> _What you will do_
Locate the string "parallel" throughout the material and copy every line in which it occurs.

(Records of robot episodes)
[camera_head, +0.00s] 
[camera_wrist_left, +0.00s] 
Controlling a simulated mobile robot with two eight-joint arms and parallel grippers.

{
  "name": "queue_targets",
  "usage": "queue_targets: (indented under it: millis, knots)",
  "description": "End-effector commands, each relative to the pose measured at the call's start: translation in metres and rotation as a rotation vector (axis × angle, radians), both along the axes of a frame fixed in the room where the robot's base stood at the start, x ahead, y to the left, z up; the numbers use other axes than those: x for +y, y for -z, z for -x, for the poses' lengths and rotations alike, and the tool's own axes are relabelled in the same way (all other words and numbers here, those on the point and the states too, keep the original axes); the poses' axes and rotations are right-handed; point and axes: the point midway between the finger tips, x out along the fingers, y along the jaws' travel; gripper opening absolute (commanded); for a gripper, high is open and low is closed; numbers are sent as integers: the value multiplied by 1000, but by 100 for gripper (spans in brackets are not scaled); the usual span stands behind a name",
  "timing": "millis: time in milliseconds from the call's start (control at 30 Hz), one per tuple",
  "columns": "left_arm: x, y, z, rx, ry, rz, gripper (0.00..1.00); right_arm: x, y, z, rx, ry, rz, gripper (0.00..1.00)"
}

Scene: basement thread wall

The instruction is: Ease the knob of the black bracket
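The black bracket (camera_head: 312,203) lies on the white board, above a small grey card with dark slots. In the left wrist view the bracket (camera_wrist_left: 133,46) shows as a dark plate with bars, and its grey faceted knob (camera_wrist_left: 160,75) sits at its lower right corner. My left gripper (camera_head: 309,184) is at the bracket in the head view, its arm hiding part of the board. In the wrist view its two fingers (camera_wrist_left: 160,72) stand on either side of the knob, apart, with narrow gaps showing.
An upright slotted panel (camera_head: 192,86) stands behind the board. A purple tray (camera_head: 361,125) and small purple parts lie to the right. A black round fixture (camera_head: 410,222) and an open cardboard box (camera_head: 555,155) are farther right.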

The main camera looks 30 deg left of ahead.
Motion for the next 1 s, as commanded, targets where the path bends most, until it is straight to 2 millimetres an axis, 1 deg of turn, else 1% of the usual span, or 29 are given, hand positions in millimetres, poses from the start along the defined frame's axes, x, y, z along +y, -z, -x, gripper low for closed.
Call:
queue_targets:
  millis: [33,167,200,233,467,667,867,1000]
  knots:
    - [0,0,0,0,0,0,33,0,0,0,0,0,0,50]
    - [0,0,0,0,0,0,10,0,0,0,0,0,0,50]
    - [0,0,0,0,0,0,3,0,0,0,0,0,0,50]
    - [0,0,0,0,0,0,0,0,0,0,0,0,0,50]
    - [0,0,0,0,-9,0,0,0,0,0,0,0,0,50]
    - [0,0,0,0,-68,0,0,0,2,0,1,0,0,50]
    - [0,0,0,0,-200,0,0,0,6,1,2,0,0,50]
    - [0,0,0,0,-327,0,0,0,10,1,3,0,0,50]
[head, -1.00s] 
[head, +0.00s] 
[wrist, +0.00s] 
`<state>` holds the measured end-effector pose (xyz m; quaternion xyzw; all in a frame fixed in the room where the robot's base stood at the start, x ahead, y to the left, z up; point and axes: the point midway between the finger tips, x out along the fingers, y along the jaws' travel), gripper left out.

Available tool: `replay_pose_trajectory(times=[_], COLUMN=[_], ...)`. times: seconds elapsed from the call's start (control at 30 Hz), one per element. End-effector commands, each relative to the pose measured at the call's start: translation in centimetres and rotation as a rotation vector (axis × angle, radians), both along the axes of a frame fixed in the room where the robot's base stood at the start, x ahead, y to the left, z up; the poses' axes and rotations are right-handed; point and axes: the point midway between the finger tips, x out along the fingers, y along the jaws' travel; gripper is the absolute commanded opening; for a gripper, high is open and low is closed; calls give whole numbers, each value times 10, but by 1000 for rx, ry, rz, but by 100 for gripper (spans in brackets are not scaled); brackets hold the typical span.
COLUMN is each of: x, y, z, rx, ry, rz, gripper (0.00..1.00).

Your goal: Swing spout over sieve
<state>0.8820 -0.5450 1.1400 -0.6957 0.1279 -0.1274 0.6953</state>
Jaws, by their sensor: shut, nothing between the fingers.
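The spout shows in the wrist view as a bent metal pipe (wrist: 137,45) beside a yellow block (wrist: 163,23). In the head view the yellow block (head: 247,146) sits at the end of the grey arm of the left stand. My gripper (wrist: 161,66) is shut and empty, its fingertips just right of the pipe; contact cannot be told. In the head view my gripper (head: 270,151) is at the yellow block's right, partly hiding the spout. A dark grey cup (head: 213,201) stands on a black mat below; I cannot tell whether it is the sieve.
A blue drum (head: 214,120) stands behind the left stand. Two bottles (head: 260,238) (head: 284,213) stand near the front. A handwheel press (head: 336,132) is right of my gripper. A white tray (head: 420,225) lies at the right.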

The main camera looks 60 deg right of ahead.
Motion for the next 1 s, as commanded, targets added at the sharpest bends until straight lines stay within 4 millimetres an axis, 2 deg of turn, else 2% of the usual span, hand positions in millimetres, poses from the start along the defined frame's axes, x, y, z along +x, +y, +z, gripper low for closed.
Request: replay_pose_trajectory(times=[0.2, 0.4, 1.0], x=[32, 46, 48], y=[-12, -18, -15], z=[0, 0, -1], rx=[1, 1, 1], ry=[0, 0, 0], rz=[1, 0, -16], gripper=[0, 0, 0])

==

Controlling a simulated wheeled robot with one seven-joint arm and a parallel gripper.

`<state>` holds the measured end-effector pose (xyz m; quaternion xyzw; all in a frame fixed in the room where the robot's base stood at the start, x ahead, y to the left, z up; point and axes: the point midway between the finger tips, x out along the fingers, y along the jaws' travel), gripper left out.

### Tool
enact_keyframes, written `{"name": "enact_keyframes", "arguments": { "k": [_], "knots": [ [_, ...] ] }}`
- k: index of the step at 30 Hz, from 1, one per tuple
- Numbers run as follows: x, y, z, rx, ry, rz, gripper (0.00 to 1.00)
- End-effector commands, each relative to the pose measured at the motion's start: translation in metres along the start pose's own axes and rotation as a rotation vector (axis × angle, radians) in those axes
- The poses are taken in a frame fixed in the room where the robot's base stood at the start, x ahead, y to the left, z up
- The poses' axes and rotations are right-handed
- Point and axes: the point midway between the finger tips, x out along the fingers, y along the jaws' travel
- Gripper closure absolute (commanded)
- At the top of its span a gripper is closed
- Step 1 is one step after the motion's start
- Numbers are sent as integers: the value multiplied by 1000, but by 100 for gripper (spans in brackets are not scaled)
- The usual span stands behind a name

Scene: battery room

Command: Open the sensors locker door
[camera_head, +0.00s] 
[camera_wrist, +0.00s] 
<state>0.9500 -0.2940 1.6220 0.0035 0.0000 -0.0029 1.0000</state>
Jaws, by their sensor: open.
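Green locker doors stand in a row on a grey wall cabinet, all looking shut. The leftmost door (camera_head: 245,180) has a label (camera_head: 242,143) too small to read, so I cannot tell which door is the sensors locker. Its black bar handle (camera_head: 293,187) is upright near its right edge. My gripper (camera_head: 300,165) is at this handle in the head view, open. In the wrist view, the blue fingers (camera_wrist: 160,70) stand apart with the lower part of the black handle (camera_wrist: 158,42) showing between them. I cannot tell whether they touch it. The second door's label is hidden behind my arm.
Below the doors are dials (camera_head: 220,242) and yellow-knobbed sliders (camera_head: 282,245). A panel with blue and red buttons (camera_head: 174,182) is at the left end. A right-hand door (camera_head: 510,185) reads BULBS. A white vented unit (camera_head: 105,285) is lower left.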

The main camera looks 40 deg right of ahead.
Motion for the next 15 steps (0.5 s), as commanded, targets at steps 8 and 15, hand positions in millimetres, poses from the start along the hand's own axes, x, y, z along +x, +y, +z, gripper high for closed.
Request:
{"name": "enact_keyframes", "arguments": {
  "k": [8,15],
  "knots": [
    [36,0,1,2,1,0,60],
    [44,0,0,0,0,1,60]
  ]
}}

> _Response for this exercise_
Controlling a simulated mobile robot with two eight-joint arms and parallel grippers.
Controlling a simulated wheeled robot with one seven-joint arm and a parallel gripper.

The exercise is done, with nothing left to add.